GIVEN REQUEST —
Of all the lines in the material, how many include the word "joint"? Give only the number.

Rows about robot tasks:

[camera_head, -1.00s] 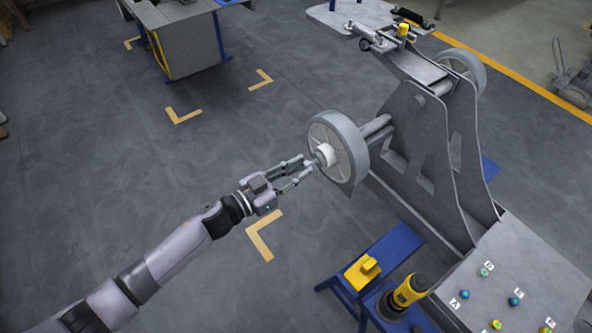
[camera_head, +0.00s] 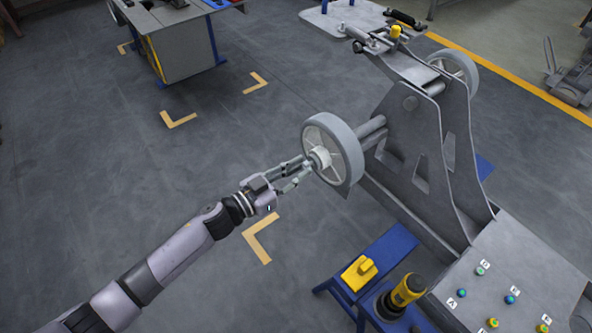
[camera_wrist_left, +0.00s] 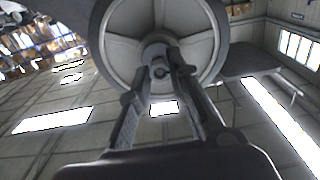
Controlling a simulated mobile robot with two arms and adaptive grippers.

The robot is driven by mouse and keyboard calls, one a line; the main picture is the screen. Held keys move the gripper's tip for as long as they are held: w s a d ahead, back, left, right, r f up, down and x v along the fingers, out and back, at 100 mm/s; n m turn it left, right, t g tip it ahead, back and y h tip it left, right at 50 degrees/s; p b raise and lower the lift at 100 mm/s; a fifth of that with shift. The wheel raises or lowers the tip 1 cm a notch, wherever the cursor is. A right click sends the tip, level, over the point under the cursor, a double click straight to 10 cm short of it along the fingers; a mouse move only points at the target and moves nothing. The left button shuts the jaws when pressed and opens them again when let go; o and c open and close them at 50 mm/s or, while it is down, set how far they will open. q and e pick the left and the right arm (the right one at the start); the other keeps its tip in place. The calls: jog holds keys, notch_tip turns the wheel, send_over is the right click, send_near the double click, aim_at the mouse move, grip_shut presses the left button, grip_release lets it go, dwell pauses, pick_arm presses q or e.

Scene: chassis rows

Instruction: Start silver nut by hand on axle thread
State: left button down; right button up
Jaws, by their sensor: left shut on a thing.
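The grey wheel (camera_head: 335,150) sits on the axle (camera_head: 373,132) at the side of the grey chassis. My left gripper (camera_head: 308,168) reaches the wheel's hub (camera_head: 320,157) from the left, with its fingers shut on the silver nut at the axle end. In the left wrist view the fingertips (camera_wrist_left: 160,70) close around a small dark round end in front of the hub of the wheel (camera_wrist_left: 120,35). The nut is small and mostly hidden by the fingers, and I cannot tell whether it sits on the thread. My right gripper is not in view.
The chassis (camera_head: 425,140) stands right of the wheel, with a second wheel (camera_head: 455,72) behind. A blue stand holds a yellow block (camera_head: 358,273) and a yellow-black power tool (camera_head: 402,295). A panel with lettered buttons (camera_head: 510,285) is at lower right.

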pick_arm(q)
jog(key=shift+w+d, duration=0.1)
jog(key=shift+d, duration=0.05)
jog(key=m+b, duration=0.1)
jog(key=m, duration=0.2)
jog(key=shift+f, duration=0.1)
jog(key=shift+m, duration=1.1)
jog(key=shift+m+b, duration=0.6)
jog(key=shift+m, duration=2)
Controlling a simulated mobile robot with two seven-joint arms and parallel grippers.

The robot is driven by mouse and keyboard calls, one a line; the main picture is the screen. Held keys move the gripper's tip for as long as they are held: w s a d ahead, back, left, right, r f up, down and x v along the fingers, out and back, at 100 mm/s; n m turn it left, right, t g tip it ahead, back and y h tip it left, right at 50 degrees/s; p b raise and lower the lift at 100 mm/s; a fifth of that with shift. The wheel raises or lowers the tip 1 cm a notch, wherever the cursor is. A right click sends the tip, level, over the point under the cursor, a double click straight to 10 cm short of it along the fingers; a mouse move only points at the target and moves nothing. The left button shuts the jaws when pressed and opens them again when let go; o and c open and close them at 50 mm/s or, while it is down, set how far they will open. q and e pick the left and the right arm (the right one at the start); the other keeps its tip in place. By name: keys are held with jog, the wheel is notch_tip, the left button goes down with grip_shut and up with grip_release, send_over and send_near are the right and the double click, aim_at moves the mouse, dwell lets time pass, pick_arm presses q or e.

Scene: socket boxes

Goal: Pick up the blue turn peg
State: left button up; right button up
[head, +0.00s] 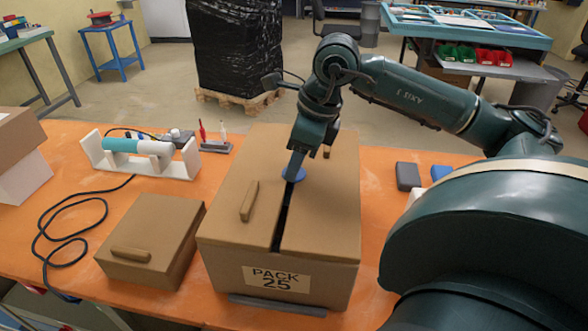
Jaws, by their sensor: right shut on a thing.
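My right gripper (296,163) points down over the large brown box (322,225) labelled PACK 25. It is shut on the blue turn peg (294,174), whose round blue top shows at the fingertips. The peg is at the upper end of the dark slot (283,217) in the box top. The peg's lower part is hidden, so I cannot tell whether it sits in the slot or is clear of it. My left gripper is not in view.
A smaller brown box (152,241) stands to the left on the orange table (90,200). Behind it is a white cradle (187,160) with a teal tool (121,146) and a black cable. Grey (408,176) and blue (440,173) blocks lie to the right.

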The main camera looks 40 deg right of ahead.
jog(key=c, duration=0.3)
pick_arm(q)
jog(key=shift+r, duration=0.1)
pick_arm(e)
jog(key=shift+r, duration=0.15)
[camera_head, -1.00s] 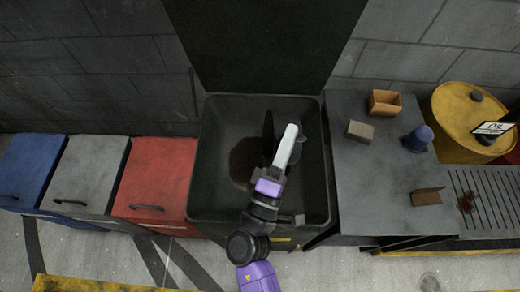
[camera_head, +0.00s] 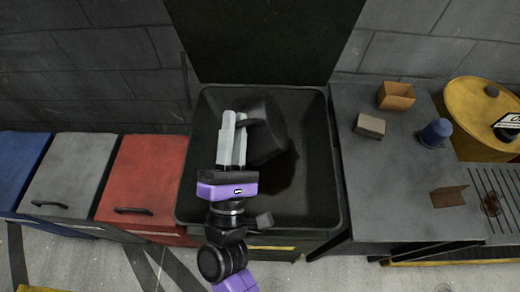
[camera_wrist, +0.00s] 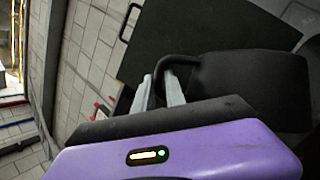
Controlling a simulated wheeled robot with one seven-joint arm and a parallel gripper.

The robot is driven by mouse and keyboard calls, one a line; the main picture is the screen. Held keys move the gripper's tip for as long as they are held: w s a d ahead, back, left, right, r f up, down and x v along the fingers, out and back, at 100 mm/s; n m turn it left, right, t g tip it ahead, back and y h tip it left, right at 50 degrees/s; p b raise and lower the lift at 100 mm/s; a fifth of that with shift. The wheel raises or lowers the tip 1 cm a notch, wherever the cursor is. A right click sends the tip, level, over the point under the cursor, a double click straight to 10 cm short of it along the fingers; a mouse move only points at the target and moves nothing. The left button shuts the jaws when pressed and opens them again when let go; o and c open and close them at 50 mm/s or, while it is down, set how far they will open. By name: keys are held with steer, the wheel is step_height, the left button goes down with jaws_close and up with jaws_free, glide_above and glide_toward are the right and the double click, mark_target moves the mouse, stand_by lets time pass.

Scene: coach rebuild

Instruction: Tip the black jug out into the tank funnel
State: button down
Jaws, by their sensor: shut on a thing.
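The black jug (camera_head: 265,137) is over the open dark bin in the head view. My gripper (camera_head: 234,122) is left of the jug and shut on its handle. In the wrist view, the jug (camera_wrist: 255,85) lies to the right, and its looped handle (camera_wrist: 182,62) passes at the gripper fingertips (camera_wrist: 160,82). The jug looks tilted; its mouth and contents are not clear. No funnel can be made out for certain. A yellow drum (camera_head: 470,105) at the right has a dark cap-like piece on top.
The dark bin (camera_head: 327,215) has a raised lid (camera_head: 265,40) behind it. A brownish dark patch shows on its floor. A grey bench (camera_head: 385,190) at right carries small boxes and a blue object (camera_head: 436,132). Red (camera_head: 152,180), grey and blue cabinets stand left.

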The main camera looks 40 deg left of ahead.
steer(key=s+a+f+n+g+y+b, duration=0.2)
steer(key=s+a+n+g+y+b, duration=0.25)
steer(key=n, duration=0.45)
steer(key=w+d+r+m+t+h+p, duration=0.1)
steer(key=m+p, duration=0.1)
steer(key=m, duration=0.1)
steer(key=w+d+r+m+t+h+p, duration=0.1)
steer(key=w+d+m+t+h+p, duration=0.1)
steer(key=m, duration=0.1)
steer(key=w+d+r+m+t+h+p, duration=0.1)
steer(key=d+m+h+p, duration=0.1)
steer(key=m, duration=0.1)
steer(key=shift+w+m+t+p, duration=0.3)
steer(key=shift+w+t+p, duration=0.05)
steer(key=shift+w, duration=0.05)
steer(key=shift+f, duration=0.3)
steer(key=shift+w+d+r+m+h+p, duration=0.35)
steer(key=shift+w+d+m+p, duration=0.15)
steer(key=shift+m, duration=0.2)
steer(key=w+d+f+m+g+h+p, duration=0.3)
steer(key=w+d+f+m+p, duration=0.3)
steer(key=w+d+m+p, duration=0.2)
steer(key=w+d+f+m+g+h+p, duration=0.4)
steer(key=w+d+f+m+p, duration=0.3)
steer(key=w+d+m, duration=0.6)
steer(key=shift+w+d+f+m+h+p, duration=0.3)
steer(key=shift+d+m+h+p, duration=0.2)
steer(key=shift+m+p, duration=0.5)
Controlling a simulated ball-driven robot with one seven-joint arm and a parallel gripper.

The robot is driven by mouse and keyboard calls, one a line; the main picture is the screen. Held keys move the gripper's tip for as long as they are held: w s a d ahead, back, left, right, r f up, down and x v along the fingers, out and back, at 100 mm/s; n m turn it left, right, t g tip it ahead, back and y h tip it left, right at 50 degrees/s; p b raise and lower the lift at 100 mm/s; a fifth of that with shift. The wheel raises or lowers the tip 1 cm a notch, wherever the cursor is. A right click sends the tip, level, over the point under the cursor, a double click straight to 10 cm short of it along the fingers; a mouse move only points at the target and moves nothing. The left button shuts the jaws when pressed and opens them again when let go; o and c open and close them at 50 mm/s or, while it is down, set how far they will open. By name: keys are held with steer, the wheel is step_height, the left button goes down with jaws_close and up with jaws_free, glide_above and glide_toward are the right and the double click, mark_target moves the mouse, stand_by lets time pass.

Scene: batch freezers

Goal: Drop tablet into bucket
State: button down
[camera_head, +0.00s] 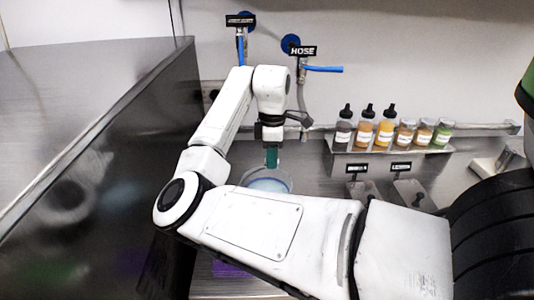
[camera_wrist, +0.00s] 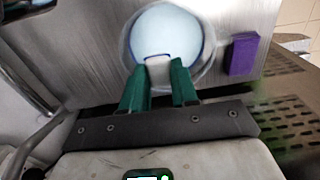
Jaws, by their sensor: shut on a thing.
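The bucket (camera_wrist: 212,62) is a round, clear-walled container with pale blue liquid in it. In the head view the bucket (camera_head: 287,186) stands on the metal counter, partly hidden behind my arm. My gripper (camera_head: 271,158) points down above the bucket. In the wrist view my gripper (camera_wrist: 160,82) has green fingers closed on a small whitish tablet (camera_wrist: 158,68). The tablet appears in front of the bucket's opening in that view, with a dark blue edge showing near it. The tablet cannot be made out in the head view.
A purple block (camera_wrist: 243,54) lies beside the bucket. Several sauce bottles and jars (camera_head: 385,130) stand on a shelf at the right. A blue-handled hose tap (camera_head: 322,69) is on the back wall. A tall metal panel (camera_head: 120,130) rises at the left.

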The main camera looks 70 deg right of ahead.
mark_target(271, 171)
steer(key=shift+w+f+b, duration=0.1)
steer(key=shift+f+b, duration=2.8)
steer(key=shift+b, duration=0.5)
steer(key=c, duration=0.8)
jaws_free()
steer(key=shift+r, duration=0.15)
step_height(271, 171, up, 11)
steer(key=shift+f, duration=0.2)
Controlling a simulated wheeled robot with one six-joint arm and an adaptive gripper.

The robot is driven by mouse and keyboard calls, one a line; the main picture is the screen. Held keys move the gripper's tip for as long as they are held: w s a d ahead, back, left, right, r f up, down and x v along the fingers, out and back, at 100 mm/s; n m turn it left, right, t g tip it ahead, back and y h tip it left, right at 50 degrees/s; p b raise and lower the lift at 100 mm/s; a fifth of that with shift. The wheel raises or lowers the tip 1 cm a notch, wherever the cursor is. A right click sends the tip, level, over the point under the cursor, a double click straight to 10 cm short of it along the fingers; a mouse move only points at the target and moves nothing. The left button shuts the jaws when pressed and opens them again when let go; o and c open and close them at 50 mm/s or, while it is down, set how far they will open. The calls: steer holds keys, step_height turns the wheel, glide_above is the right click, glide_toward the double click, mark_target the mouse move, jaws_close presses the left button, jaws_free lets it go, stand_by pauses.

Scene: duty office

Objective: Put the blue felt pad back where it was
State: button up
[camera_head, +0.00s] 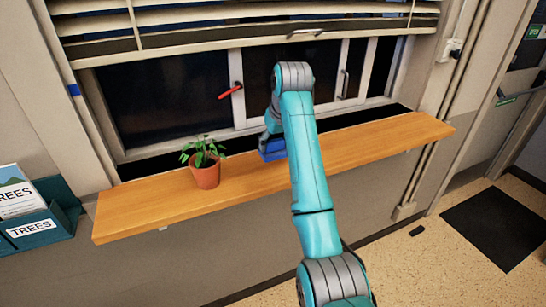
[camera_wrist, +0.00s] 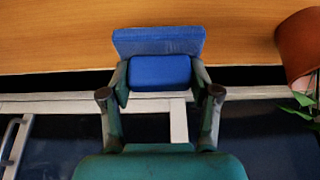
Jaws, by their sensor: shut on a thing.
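The blue felt pad (camera_head: 273,151) is at the wooden shelf (camera_head: 365,144) below the window, right of the potted plant. In the wrist view the pad (camera_wrist: 159,42) shows as a blue block with a top band and a front face. My gripper (camera_wrist: 160,76) is shut on it, one finger on each side. In the head view my arm hides the pad's right part and most of my gripper (camera_head: 267,142). I cannot tell whether the pad touches the shelf or is just above it.
A potted plant (camera_head: 206,174) stands on the shelf to the left; its pot (camera_wrist: 298,45) is at the right in the wrist view. The shelf's right part is clear. A teal leaflet holder (camera_head: 58,222) is at far left.

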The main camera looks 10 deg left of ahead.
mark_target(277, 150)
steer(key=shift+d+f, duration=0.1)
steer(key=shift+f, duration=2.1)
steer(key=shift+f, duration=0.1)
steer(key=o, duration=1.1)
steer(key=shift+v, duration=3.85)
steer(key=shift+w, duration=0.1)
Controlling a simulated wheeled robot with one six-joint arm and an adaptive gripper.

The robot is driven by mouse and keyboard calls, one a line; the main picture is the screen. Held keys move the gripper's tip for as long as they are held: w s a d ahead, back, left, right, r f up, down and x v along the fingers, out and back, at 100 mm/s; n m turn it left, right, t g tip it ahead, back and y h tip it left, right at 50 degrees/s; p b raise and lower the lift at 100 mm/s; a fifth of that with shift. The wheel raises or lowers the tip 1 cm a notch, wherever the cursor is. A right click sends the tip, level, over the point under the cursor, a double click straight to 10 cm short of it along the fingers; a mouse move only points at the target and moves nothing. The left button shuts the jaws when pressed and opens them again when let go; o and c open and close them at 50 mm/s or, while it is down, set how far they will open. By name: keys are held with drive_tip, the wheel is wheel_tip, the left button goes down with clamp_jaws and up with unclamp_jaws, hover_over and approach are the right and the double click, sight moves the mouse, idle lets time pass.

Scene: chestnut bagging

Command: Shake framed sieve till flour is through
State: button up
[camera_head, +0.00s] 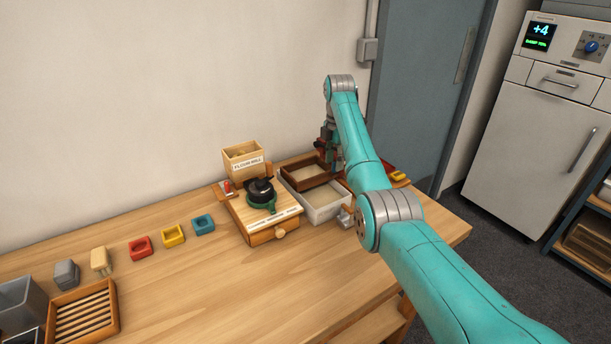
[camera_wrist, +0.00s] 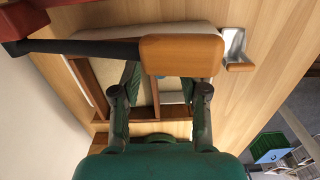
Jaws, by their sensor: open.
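The framed sieve (camera_head: 291,175) is a dark brown wooden frame with a pale inside. It sits at the back of a white tray (camera_head: 326,216) on the wooden bench. My gripper (camera_head: 328,152) is over the sieve's right side. In the wrist view my gripper (camera_wrist: 158,84) has its green fingers apart, with part of the brown frame showing between and below them; I cannot tell whether they touch it. The sieve's frame (camera_wrist: 91,92) also shows at left there. Pale flour-like material shows in the tray; the amount on the mesh is unclear.
A wooden mill (camera_head: 262,215) with a black top stands left of the tray, a wooden box (camera_head: 243,158) behind it. A metal scoop (camera_head: 345,216) lies by the tray. An orange block (camera_wrist: 181,55) on a black rod crosses the wrist view.

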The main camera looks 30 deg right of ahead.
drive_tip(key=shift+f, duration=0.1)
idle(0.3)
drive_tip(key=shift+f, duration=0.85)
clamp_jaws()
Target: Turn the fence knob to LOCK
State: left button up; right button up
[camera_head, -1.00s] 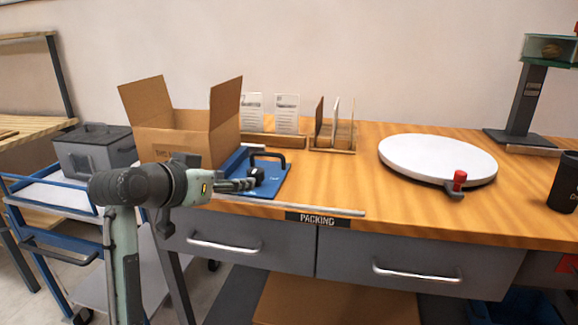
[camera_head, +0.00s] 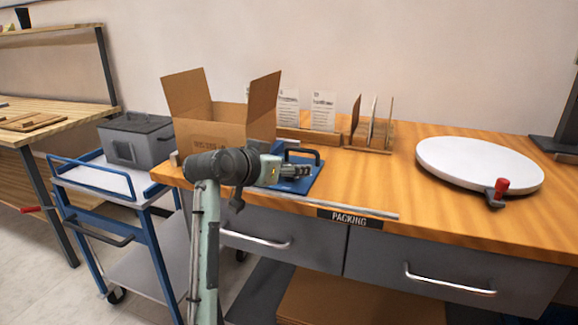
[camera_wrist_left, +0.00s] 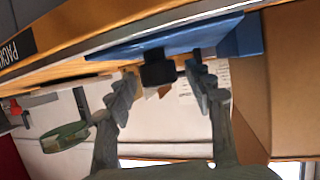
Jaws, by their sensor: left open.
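The blue fixture (camera_head: 312,180) lies on the wooden bench in front of the cardboard box, with a black arched handle (camera_head: 304,152) at its back. In the left wrist view the blue fixture (camera_wrist_left: 190,38) shows with a black knob (camera_wrist_left: 159,70) on it. My left gripper (camera_head: 300,171) is open over the fixture. In the left wrist view its fingers (camera_wrist_left: 164,76) stand on either side of the knob, with gaps visible. The gripper hides the knob in the head view, and I cannot read any LOCK mark. My right gripper is not in view.
An open cardboard box (camera_head: 212,128) stands behind my left arm. A card rack (camera_head: 370,137) is behind the fixture. A white round turntable (camera_head: 478,162) with a red-topped lever is at right. A blue cart (camera_head: 98,183) stands left. The bench between fixture and turntable is clear.

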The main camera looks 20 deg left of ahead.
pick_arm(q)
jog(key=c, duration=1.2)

RESULT FOR THIS EXERCISE —
5